The 2E-LRPTW is studied by researchers to consider the customers’ requirement for service time, which is an extension of the traditional 2E-LRP [2, 6, 34]. In the literature concerning the 2E-LRPTW, researchers commonly convert the time window constraints into a set up penalty cost or a given budget constraint to add to the optimization model [2, 14, 15]. Govindan et al. [23] studied the distribution network in the perishable food industry and integrated time constraints into the sustainable design and optimization of a logistics network due to the increasing concern about the influence of supply chain operations on environment. Bala et al. [35] studied the problem resulting from the distribution of perishable products and proposed a cost-effective delivery plan concerning the consideration of customers’ time windows. Ponboon et al. [34] investigated the LRPTW and discussed the computational results as well as the effect of time windows through a branch-and-price algorithm. Therefore, 2E-LRPTW optimization can contribute to the achievement of an efficient distribution network [15, 36, 37].

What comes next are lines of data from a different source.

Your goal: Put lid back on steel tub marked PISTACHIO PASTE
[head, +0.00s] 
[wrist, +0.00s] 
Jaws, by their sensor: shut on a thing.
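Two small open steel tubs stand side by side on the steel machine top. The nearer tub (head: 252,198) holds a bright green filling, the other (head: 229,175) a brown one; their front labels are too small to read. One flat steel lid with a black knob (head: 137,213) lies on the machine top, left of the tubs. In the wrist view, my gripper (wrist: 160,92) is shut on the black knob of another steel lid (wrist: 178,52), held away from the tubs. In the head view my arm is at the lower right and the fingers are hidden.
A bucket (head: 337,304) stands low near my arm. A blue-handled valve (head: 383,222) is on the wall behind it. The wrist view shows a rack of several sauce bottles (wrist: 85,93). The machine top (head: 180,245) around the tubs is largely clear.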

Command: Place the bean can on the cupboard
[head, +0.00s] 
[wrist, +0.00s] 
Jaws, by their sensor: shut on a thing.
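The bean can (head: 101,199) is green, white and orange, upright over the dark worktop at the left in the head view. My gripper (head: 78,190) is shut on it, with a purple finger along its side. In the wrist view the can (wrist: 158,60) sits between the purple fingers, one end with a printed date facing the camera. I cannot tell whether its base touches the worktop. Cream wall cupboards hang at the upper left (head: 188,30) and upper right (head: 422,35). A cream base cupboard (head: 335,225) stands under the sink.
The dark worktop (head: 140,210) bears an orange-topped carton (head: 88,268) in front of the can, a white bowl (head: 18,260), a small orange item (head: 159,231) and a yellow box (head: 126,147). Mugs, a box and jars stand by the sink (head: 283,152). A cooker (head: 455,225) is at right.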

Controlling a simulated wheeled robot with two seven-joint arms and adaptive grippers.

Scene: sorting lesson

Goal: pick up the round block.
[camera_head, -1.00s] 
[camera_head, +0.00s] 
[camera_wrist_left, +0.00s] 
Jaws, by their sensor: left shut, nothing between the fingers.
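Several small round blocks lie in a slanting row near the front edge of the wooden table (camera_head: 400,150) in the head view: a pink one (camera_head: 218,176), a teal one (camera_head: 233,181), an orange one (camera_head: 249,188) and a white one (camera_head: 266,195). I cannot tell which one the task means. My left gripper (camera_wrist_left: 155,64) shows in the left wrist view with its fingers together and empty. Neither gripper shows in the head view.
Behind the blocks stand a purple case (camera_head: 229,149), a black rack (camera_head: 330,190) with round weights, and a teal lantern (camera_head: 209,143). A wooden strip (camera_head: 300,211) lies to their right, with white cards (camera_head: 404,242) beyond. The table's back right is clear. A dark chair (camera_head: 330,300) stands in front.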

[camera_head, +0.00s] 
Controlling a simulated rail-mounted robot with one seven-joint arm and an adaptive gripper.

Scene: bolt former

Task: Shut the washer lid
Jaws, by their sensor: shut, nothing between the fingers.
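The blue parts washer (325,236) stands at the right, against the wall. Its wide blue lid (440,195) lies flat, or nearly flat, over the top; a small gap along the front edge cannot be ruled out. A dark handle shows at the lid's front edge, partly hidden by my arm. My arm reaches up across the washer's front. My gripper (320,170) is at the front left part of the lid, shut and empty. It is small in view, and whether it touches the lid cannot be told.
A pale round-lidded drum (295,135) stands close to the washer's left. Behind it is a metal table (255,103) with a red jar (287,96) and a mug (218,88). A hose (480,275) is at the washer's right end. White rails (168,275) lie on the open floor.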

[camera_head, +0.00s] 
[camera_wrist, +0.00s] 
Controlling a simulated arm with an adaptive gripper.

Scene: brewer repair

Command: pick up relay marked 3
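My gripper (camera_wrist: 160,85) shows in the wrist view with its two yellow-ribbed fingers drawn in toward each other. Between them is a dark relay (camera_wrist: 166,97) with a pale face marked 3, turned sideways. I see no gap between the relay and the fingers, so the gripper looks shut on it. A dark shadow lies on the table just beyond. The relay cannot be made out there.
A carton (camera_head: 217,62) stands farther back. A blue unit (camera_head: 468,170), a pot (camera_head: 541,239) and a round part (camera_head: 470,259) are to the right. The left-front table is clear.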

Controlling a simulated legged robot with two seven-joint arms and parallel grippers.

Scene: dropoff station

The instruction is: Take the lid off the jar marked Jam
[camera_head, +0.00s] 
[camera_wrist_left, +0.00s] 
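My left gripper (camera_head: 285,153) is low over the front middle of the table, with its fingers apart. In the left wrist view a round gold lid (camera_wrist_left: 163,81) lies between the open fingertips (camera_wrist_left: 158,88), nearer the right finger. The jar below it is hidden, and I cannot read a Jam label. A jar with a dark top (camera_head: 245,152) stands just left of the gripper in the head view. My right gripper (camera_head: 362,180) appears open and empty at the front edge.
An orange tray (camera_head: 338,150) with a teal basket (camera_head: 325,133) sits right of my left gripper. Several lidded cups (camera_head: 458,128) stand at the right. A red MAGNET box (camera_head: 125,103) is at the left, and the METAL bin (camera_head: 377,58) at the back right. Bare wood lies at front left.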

As another strategy for promoting the achievement of an efficient distribution network, transportation resource sharing is generally introduced and encouraged by researchers in their literature [3841]. Quintero-Araujo et al. [20] studied resource sharing and considered this concept as an effective, promising strategy to promote the efficient operations of supply chains while addressing the proposed integrated routing problem. Ho and Szeto [42] proposed a multivehicle bike-repositioning problem based on bike-sharing systems in the city and regarded the vehicle-sharing strategy as a green transportation mode. Xu et al. [43] regarded the multiresource allocation scheme as an important factor in the logistics network and integrated the resource-sharing constraint into the optimization model. Transportation resource-sharing strategy is generally encouraged by researchers in the literature concerning the optimization of the two-echelon distribution network. In this study, the transportation resource strategy is introduced, and vehicles can be shared within and among different logistics facilities to reduce transportation resource [17, 44].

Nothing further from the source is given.